Here's Mark Steyn writing in his inimitable style on John Howard, the Australian PM:
'Look, I'm a supporter of the Bush doctrine to spread liberty throughout the Muslim world, but I support it on hard-headed grounds of national security. You only have to watch a couple of minutes of the lads in Gaza and southern Lebanon on the telly every night to realise freedom comes pretty low down on the list of their hearts' desires. So, when the US President insists on reprising the line week in week out, he begins to sound utopian, if not utterly deluded. American conservatives would appreciate a rationale less hermetically sealed from reality.*
By contrast, the Prime Minister's rhetoric meets what the law used to regard as the "reasonable man" test.
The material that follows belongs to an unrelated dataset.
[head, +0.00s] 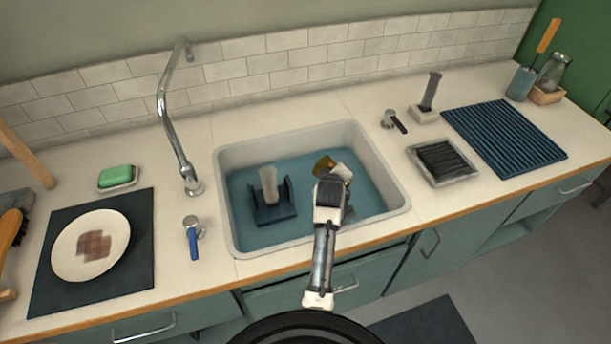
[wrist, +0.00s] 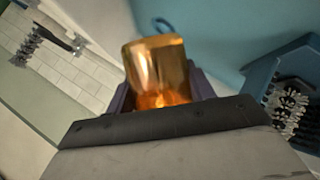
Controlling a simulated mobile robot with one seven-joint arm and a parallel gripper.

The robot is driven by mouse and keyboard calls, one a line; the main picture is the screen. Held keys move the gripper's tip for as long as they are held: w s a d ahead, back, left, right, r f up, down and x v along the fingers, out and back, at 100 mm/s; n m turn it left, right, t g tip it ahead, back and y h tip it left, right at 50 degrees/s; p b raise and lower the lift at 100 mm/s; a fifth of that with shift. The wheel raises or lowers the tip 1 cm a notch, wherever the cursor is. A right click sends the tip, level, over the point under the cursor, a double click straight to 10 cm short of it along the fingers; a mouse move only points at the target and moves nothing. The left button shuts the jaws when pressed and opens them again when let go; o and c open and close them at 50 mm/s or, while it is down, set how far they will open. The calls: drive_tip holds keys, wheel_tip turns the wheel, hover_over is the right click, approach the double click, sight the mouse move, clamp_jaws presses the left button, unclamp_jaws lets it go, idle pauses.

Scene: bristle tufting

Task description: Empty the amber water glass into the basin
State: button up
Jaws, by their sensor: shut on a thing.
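The amber water glass (head: 323,165) is over the right part of the basin (head: 230,160), partly hidden by my arm in the head view. My gripper (head: 335,172) is shut on the glass. In the wrist view the amber glass (wrist: 158,62) stands out beyond the gripper (wrist: 160,100), between its dark fingers. The wrist view is strongly rolled, and the glass looks tilted in the head view. An orange glow shows low in the glass; I cannot tell whether that is water. No stream is visible. The basin's inside looks blue.
A blue holder (head: 275,212) with a pale upright piece (head: 269,183) stands in the basin's left part. A tall faucet (head: 178,140) rises at the basin's left. A plate (head: 90,245), a soap dish (head: 118,182) and a ribbed blue mat (head: 505,137) lie on the counter.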

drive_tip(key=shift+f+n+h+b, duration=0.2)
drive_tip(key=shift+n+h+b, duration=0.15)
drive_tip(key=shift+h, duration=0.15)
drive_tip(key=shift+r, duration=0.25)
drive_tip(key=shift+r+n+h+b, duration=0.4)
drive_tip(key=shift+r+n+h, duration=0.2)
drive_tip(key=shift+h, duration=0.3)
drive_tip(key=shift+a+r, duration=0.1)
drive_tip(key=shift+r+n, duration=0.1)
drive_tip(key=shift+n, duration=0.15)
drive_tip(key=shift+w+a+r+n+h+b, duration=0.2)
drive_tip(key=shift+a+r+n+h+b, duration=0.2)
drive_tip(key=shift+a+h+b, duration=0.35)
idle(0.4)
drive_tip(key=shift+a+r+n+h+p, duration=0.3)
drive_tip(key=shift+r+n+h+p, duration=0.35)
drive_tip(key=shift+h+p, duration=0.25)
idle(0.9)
When Howard refers to blokes "raving on about jihad" and the way that those so inclined are "utterly antagonistic" to a free society, he's merely stating the obvious in a way that other Western leaders can't quite bring themselves to do. His words align with reality, and one can't underestimate the value of that.
[...]
The day after the London bombings, Blair said that the terrorists would not be allowed to "change our country or our way of life". Of course not. That's his job, from accelerating European integration to his "reform" of the House of Lords. The British Prime Minister has turned the upper chamber into a house of cronies, the Islamists would like to make it a house of imams.
But once you accept the idea of tearing up a thousand years of history, the rest is largely a difference of degree. After a decade of modish vandalism, Blair has abandoned a lot of his sillier novelties because he's belatedly understood the dangers that arise when your citizens start to feel unmoored from their past. Howard didn't need to learn that on the job.'
*If even Steyn is qualifying his support for Bush, the President is really in trouble.
1 comment:
I'm not sure if I fully understand your point - are you suggesting that Steyn's conservatism is the same as Islamic fundamentalism?